Lily has started spending weekdays at her new home, with her new owner. We all look forward to seeing her back on the weekends. No one more than Spud, who gets stuck with puppy duties when Lily's not here. Spud spends most of her weekends recuperating -



On top of vegetable plots, egg picking, and dog wrestling matches, there are still deer to harvest. Thursday was the end of doe season, and Friday was the start of roe buck season. I still had one more doe to account for, and I went out every night this past week to try and bag her.



A deer ride through the woods - a good starting place
 
I don't think I've ever had such a dry spell. The first night I saw the back end of one disappear into the covert. The second night out, I saw nothing. Third night, I decided to take the dogs for a walk and didn't carry a gun. Of course, I saw two decent cull animals in range. The fourth night, I found this -


A fresh pile of deer scat, still warm (yes I touched it...) I walked on and hoped to run into the beast, but saw nothing. In desperation, I sat above a deer trail with good views and a good back stop (for the rifle bullet, should I miss). I sat until it got dark and the pain from sitting got the better of me -

You can just make out the path - look through the top centre square

Nothing. No does before the end of the season. I will have to tack that one onto next season's cull plan. I hope I have better luck with roe bucks this week.

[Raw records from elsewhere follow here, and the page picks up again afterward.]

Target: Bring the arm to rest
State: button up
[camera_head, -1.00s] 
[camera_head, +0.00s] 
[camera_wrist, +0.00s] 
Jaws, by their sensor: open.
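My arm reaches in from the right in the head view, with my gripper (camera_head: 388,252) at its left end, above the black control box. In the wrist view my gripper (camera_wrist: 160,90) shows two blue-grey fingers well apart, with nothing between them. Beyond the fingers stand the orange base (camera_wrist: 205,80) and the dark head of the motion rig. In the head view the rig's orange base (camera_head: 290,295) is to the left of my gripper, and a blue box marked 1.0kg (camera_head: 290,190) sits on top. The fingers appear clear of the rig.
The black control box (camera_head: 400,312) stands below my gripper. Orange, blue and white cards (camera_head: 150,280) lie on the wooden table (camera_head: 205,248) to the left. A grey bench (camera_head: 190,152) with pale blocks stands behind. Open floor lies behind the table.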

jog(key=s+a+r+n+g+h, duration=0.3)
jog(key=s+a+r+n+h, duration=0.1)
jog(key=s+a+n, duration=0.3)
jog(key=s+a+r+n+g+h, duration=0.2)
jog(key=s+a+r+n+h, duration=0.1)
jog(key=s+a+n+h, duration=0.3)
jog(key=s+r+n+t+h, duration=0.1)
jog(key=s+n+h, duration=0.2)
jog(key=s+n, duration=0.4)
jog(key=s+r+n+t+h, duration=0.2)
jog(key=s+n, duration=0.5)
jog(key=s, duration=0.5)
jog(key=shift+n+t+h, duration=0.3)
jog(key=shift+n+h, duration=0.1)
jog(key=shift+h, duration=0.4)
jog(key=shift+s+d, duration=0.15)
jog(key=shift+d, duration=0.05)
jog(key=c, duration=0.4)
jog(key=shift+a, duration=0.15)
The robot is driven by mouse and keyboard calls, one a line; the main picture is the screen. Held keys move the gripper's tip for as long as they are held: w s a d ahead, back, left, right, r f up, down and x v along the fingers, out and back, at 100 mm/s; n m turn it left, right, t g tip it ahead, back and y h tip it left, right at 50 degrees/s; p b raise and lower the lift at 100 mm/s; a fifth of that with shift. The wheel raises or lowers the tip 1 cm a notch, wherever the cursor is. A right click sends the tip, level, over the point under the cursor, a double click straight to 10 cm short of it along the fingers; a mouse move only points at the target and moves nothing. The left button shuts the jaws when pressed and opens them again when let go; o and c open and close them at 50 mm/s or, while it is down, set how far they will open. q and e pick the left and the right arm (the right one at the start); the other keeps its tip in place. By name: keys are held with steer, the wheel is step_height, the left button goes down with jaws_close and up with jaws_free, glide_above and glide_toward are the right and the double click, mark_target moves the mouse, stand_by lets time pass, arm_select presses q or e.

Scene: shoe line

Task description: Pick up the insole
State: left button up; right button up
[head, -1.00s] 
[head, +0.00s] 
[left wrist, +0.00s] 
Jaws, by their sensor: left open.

I did find something else, something disturbing and unwelcome -


It's a home made ball bearing. I found it under a tree where pheasants roost. Poachers shine a light into treetops, to spot pheasants roosting. They use catapults to fire heavy ball bearings at the pheasants, knocking them off their perch, dead or close to it. No gun shot to give yourself away, and minimal disturbance to all the pheasants which can be noisy when alarmed. Poachers can develop frightening accuracy with a catapult.

We've found other ball bearings in the same area, so we'll be extra vigilant now. I'm happy to stand watch. Anything to avoid sitting down.